**Set exercise**
Every line below must be reproduced exactly. Copy them all.
* * * * * * * * *
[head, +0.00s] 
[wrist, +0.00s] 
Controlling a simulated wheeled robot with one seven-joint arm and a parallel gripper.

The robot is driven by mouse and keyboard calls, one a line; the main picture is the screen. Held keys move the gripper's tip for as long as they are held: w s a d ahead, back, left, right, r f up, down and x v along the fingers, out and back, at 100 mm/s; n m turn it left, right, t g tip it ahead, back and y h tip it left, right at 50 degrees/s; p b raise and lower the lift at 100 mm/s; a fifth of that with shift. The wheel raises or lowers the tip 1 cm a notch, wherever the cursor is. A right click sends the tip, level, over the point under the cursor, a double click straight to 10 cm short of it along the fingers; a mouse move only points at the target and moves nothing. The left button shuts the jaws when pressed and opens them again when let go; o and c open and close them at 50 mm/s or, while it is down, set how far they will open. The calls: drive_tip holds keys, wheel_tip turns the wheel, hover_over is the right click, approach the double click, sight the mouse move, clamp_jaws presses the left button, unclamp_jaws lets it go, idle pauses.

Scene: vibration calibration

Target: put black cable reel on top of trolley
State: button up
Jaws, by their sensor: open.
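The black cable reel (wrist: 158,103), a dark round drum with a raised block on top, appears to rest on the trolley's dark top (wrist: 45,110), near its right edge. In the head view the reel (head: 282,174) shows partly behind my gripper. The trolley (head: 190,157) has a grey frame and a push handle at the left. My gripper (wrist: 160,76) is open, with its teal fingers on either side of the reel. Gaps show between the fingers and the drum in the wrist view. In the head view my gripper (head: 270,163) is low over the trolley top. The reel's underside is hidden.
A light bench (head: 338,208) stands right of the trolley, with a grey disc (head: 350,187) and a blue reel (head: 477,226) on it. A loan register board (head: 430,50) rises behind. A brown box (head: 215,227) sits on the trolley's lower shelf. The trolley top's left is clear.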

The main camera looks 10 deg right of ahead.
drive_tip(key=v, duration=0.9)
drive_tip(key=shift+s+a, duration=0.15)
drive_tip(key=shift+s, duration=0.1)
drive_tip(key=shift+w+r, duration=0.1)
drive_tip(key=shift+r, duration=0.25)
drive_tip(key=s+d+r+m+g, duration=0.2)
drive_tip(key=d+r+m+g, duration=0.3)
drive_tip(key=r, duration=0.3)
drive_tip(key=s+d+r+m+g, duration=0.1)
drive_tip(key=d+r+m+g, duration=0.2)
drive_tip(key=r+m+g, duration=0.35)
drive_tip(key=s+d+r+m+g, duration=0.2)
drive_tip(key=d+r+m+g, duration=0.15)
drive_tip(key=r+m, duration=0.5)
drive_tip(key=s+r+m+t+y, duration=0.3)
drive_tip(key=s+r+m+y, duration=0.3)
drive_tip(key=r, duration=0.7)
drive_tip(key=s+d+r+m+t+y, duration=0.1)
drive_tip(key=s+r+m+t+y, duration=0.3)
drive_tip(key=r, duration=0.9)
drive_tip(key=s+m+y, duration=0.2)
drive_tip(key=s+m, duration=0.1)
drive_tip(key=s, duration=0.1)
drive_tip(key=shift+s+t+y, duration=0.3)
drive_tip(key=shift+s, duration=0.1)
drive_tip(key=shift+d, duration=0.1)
* * * * * * * * *
**Final result**
[head, +0.00s] 
[wrist, +0.00s] 
Controlling a simulated wheeled robot with one seven-joint arm and a parallel gripper.

The robot is driven by mouse and keyboard calls, one a line; the main picture is the screen. Held keys move the gripper's tip for as long as they are held: w s a d ahead, back, left, right, r f up, down and x v along the fingers, out and back, at 100 mm/s; n m turn it left, right, t g tip it ahead, back and y h tip it left, right at 50 degrees/s; p b raise and lower the lift at 100 mm/s; a fifth of that with shift. The wheel raises or lowers the tip 1 cm a notch, wherever the cursor is. A right click sends the tip, level, over the point under the cursor, a double click straight to 10 cm short of it along the fingers; a mouse move only points at the target and moves nothing. The left button shuts the jaws when pressed and opens them again when let go; o and c open and close them at 50 mm/s or, while it is down, set how far they will open. The calls: drive_tip holds keys, wheel_tip turns the wheel, hover_over is the right click, approach the double click, sight the mouse move, clamp_jaws presses the left button, unclamp_jaws lets it go, idle pauses.

Scene: vibration calibration

Target: put black cable reel on top of trolley
State: button up
Jaws, by their sensor: open.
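The black cable reel (wrist: 158,103), a dark round drum with a raised block on top, appears to rest on the trolley's dark top (wrist: 45,110), near its right edge. In the head view the reel (head: 282,174) shows partly behind my gripper. The trolley (head: 190,157) has a grey frame and a push handle at the left. My gripper (wrist: 160,76) is open, with its teal fingers on either side of the reel. Gaps show between the fingers and the drum in the wrist view. In the head view my gripper (head: 270,163) is low over the trolley top. The reel's underside is hidden.
A light bench (head: 338,208) stands right of the trolley, with a grey disc (head: 350,187) and a blue reel (head: 477,226) on it. A loan register board (head: 430,50) rises behind. A brown box (head: 215,227) sits on the trolley's lower shelf. The trolley top's left is clear.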

The main camera looks 10 deg right of ahead.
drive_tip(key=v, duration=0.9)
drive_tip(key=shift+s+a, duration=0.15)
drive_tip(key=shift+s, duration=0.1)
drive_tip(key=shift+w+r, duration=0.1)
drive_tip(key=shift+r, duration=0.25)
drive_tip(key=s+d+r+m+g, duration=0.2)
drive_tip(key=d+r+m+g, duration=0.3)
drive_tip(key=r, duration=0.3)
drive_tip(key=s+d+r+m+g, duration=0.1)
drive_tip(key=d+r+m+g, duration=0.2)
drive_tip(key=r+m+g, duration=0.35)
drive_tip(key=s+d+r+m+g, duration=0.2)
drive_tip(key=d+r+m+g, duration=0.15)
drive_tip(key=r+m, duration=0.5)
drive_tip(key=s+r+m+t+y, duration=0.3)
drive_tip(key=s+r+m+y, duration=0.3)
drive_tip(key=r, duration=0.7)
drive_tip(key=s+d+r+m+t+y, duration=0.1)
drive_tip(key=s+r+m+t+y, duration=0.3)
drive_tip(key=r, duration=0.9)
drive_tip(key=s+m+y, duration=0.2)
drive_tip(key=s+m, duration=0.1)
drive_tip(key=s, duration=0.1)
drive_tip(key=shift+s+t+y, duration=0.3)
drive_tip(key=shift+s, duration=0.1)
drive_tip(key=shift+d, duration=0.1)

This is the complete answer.